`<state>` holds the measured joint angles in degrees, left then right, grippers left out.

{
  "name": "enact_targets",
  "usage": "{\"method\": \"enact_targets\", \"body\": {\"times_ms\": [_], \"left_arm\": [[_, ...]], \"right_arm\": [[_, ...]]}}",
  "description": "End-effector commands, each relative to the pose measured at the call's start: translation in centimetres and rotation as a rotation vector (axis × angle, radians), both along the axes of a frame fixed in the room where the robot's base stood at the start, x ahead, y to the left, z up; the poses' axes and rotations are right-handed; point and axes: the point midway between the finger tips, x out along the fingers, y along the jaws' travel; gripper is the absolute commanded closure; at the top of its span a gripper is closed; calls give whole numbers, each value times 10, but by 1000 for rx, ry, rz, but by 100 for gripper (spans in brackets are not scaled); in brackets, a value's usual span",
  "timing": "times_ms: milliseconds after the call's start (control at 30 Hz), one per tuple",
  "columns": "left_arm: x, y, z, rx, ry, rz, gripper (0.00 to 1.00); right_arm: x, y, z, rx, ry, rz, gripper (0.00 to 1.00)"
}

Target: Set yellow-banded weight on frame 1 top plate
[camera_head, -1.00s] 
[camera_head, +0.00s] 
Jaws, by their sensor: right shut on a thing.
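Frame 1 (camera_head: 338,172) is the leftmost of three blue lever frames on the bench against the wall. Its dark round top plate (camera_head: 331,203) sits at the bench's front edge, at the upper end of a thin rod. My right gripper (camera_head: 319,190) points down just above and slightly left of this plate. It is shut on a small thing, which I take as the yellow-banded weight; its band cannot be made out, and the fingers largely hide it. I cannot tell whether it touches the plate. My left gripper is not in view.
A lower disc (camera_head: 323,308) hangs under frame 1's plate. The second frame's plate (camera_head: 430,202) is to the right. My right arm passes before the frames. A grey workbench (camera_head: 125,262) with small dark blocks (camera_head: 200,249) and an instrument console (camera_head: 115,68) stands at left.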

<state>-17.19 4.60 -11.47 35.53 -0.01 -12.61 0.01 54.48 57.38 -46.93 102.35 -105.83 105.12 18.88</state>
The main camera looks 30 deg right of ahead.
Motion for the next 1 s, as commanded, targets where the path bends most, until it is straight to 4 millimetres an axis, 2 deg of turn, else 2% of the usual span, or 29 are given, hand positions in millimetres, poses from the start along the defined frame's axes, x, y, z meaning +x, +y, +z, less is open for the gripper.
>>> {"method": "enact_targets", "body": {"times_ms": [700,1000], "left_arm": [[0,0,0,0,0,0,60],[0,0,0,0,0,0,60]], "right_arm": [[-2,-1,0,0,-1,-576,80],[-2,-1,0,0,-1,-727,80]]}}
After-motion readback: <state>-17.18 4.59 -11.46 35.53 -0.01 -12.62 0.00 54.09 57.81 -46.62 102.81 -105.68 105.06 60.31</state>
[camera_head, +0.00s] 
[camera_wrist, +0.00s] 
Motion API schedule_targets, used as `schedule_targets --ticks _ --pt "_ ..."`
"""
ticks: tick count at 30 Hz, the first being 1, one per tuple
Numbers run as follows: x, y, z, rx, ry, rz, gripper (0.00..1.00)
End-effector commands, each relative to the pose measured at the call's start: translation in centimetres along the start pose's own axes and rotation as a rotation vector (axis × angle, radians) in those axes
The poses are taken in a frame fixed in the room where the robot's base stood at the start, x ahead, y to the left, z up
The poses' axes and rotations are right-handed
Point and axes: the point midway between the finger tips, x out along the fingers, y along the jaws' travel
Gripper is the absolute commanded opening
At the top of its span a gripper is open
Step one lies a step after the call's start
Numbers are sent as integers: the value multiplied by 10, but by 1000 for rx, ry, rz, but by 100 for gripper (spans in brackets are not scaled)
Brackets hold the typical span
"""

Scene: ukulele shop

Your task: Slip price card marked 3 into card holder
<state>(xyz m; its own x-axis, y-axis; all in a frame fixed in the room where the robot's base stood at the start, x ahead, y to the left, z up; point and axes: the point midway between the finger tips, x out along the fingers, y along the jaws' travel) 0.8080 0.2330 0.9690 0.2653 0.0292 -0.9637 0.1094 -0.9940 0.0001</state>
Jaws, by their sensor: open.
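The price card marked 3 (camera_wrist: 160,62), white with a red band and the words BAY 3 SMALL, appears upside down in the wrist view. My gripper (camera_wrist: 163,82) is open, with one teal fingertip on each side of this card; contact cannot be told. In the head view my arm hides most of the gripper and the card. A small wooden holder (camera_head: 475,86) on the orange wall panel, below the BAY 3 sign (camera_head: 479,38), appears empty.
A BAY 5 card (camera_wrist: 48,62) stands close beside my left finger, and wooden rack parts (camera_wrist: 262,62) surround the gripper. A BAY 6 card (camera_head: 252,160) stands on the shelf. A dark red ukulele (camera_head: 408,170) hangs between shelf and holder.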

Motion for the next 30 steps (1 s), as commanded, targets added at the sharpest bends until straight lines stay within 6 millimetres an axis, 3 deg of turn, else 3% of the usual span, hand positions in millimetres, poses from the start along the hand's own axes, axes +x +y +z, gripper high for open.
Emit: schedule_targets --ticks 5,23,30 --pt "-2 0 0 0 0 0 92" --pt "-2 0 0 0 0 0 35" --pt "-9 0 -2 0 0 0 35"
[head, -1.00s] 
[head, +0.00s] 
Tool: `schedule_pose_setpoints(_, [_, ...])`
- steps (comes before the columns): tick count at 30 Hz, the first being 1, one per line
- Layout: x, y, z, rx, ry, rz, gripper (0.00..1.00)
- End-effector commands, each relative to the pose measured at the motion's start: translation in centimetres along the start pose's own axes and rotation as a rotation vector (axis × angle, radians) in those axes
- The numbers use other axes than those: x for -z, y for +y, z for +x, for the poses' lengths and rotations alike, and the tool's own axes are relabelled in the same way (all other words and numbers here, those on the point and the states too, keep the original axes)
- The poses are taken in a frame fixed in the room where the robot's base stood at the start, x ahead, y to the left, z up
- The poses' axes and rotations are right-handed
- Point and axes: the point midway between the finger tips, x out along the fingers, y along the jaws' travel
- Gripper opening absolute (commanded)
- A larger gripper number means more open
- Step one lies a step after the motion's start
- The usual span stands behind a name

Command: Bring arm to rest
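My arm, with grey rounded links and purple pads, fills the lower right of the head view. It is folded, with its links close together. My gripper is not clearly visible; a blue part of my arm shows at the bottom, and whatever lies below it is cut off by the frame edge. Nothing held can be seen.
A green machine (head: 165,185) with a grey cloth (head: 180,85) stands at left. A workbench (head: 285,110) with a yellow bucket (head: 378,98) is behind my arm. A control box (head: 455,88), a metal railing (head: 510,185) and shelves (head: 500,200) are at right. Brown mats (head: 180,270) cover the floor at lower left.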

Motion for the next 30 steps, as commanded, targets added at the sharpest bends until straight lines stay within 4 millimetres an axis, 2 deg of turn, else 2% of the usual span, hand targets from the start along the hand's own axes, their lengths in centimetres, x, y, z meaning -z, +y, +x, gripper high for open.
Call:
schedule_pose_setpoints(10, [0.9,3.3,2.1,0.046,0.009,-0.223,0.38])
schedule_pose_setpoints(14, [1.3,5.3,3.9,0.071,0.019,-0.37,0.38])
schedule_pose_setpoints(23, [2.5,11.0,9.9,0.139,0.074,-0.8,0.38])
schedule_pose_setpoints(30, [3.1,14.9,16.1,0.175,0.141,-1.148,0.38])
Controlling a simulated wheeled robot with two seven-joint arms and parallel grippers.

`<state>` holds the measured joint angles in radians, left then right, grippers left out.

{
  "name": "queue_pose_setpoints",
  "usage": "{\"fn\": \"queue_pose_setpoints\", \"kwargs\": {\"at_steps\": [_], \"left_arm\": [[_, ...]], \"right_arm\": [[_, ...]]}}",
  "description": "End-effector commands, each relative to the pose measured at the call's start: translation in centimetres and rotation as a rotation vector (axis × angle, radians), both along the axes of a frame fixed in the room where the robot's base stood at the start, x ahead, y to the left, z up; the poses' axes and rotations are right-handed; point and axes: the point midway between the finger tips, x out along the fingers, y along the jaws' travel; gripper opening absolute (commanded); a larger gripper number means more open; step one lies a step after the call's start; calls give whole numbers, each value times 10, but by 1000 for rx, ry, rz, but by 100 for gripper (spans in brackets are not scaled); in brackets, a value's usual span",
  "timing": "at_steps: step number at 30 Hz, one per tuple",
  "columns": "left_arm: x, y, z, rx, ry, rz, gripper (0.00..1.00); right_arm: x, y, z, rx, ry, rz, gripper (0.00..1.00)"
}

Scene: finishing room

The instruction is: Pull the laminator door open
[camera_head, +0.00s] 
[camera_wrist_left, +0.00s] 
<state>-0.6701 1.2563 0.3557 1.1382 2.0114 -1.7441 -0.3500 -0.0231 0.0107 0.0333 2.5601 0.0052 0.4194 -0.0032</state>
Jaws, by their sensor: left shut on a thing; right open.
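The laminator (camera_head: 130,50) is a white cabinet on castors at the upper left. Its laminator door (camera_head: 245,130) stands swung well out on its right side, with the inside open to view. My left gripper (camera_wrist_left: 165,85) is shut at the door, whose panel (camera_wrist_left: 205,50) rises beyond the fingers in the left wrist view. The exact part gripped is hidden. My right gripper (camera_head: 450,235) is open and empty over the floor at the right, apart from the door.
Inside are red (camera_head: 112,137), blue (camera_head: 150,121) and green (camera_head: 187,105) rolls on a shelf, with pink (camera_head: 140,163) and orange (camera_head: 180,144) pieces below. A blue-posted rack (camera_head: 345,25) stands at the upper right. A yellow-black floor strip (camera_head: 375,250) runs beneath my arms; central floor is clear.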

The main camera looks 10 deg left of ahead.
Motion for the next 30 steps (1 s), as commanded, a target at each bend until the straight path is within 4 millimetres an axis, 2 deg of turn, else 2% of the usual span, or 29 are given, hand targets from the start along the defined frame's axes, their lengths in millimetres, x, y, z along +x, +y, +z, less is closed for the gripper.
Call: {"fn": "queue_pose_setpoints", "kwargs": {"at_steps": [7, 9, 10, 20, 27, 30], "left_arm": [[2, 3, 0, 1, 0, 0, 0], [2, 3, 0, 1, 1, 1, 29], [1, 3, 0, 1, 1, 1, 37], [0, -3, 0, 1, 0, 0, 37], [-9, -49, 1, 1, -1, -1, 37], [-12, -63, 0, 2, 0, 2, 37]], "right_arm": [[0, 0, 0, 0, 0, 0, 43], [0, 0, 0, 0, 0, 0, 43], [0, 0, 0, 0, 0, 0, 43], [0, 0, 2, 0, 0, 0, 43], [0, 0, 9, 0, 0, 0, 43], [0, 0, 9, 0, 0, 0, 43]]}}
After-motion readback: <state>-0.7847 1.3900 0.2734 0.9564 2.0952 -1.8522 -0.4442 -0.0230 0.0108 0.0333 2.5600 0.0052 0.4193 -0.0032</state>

[TASK]
Each line from the line containing "- Layout: x, y, z, rx, ry, rz, gripper" through the line containing "- Step one lies" is to be transcribed exactly, and no other line.

[OUTPUT]
- Layout: x, y, z, rx, ry, rz, gripper (0.00..1.00)
- End-effector commands, each relative to the pose measured at the motion's start: translation in centimetres along the start pose's own axes and rotation as a rotation vector (axis × angle, radians) in those axes
- The numbers use other axes than those: x for -z, y for +y, z for +x, for the poses' lengths and rotations alike, and the tool's own axes are relabelled in the same way (all other words and numbers here, those on the point and the states too, keep the original axes)
- The poses are taken in a frame fixed in the room where the robot's base stood at the start, x ahead, y to the left, z up
- The poses' axes and rotations are right-handed
- Point and axes: the point midway between the finger tips, x out along the fingers, y along the jaws' travel
- Gripper opening absolute (commanded)
- A larger gripper number means more open
- Step one lies a step after the motion's start

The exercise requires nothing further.